Task goal: Identify the lines that include the word "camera", then copy all of them.

[start of Data excerpts]

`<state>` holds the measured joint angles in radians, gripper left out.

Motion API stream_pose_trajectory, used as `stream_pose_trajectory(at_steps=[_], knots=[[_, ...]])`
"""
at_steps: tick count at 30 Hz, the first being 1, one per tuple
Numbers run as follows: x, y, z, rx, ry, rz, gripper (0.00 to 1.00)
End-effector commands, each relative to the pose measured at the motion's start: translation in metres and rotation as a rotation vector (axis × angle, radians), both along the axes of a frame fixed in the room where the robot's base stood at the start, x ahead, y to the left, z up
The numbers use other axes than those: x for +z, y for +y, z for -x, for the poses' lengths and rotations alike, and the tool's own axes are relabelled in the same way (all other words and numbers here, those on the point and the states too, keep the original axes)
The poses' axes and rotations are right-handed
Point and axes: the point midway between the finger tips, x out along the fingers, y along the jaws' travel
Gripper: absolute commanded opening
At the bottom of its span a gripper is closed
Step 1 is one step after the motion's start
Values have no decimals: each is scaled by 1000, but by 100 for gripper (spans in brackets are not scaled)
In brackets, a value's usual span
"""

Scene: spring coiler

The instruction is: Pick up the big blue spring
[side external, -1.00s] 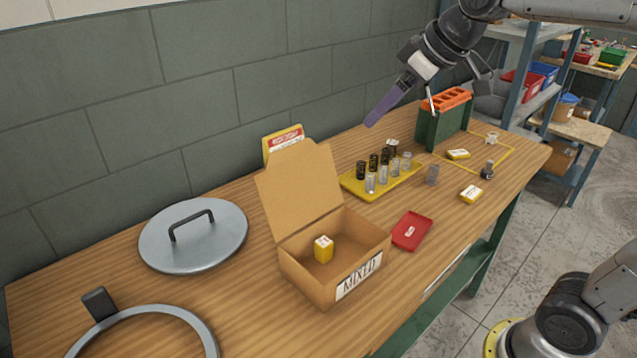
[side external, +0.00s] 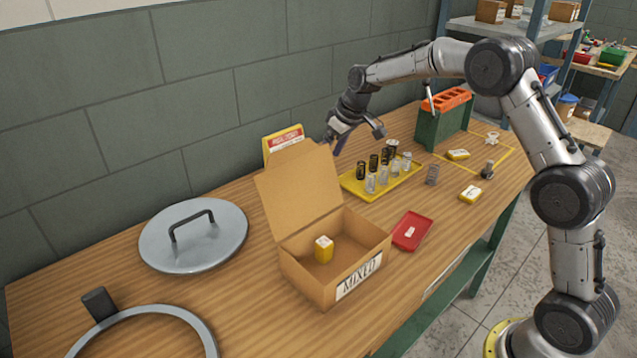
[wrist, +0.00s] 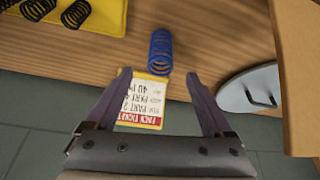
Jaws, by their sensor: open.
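The big blue spring (wrist: 160,52) shows in the wrist view, standing or lying on the wood table just beyond my fingertips and roughly centred between them. I cannot make it out in the side view, where my gripper or the box lid may hide it. My gripper (wrist: 160,77) is open and empty, with its two purple fingers spread wide. In the side view my gripper (side external: 350,140) hangs near the wall, behind and left of the yellow spring tray.
The yellow tray (side external: 352,187) holds several black and silver springs. A yellow pack ticket (wrist: 140,112) appears between my fingers. The cardboard box (side external: 303,277) has its lid raised nearby. A round grey lid (side external: 180,250) lies left. A green holder (side external: 440,128) stands right.

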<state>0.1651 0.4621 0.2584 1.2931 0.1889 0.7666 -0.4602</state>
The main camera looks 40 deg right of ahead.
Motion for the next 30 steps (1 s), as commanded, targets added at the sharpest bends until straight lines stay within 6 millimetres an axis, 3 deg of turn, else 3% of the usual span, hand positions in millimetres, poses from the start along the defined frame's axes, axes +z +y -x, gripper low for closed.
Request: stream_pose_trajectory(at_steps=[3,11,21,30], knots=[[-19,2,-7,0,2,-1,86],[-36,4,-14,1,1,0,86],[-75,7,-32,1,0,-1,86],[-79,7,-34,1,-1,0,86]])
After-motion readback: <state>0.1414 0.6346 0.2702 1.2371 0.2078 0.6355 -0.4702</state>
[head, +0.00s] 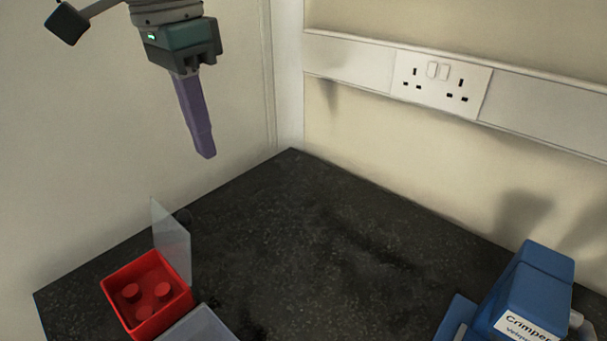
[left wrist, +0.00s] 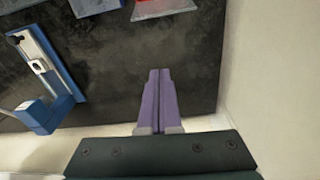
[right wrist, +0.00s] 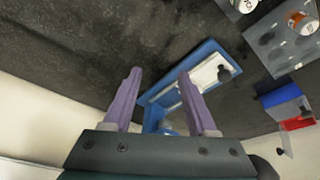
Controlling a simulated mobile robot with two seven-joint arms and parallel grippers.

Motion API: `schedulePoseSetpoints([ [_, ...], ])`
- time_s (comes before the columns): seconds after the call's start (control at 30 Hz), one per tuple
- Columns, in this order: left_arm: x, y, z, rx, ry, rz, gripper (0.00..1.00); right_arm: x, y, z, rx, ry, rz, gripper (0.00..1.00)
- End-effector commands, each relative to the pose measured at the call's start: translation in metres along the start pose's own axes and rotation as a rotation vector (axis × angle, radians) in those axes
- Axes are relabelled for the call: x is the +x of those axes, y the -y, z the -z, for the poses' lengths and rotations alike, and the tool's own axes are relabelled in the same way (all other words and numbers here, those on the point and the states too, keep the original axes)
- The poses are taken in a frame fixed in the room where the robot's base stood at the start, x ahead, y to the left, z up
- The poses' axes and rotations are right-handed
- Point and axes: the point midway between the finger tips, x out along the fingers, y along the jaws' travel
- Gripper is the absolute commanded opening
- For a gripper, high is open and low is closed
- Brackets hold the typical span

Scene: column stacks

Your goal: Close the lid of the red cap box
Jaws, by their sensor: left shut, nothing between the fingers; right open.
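My left gripper (head: 207,155) is shut and empty, in the air above and to the right of the box. In the left wrist view its purple fingers (left wrist: 158,75) are together, and part of the red box (left wrist: 165,7) shows at the top edge. My right gripper (right wrist: 160,82) is open and empty in the right wrist view.
A blue crimper (head: 530,290) stands at the lower right of the bench. Another clear lid (head: 199,326) shows beside the red box. Vials stand in a grey rack (right wrist: 283,45) in the right wrist view. Walls bound the bench; its middle (head: 320,250) is clear.

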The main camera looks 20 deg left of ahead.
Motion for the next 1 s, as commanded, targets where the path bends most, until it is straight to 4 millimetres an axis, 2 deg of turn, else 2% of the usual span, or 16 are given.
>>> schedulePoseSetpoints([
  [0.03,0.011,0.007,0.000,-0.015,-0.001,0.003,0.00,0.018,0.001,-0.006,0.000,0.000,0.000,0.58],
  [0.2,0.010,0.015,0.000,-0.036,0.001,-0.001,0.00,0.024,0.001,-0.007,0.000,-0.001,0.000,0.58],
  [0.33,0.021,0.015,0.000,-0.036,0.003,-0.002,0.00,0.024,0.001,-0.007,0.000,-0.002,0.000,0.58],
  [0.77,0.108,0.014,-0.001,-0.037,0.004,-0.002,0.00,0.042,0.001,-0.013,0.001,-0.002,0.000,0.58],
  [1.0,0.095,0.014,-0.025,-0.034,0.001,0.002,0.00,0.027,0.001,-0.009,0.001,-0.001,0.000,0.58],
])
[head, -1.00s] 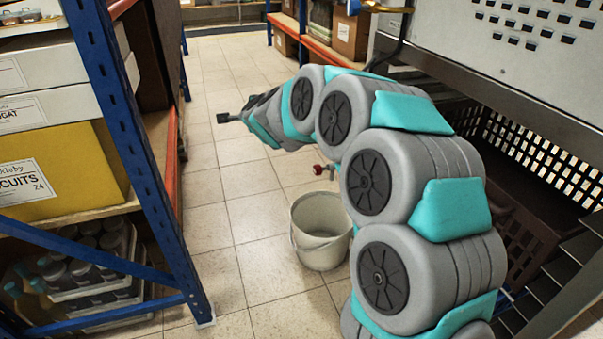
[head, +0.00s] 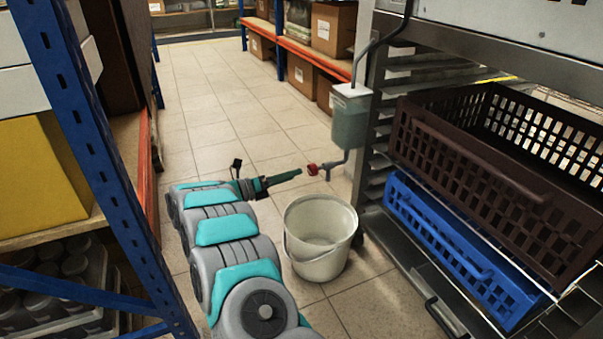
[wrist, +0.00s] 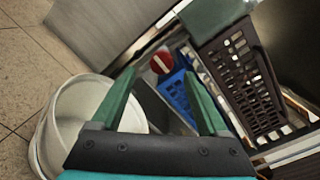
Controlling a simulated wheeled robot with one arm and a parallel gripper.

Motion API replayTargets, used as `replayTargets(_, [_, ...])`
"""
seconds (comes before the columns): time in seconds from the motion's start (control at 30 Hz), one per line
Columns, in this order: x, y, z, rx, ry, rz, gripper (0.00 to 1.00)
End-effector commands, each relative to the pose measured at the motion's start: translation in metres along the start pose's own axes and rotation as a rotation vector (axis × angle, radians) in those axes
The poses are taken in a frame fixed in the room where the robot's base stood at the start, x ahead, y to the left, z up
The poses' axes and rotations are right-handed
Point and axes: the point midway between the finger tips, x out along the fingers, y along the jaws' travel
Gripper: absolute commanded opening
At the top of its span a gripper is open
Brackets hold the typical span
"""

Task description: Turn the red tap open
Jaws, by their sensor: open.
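The red tap (head: 312,169) sits at the end of a grey spout under a green-grey tank (head: 350,118), above the bucket (head: 318,262). In the wrist view the tap handle (wrist: 161,63) is a round red disc with a pale bar across it. My gripper (head: 299,172) points at the tap from the left, its tips a short way off. In the wrist view my gripper (wrist: 159,74) is open and empty, with the green fingers apart and the red handle between and beyond the tips. I cannot tell whether they touch.
A steel rack with a brown crate (head: 480,185) and a blue crate (head: 455,255) stands on the right. A shelf with a blue post (head: 95,150) is close on the left. The tiled aisle (head: 215,110) beyond is clear.

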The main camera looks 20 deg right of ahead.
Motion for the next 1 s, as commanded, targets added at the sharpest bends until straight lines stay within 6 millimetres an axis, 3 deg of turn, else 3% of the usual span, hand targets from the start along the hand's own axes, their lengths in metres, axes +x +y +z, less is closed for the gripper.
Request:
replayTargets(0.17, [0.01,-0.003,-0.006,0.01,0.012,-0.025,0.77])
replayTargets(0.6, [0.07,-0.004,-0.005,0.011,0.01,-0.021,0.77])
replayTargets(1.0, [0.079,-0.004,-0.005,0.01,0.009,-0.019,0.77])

[end of Data excerpts]

Problem solution:
The main camera looks 40 deg right of ahead.
The main camera looks 20 deg left of ahead.
The main camera looks 20 deg right of ahead.

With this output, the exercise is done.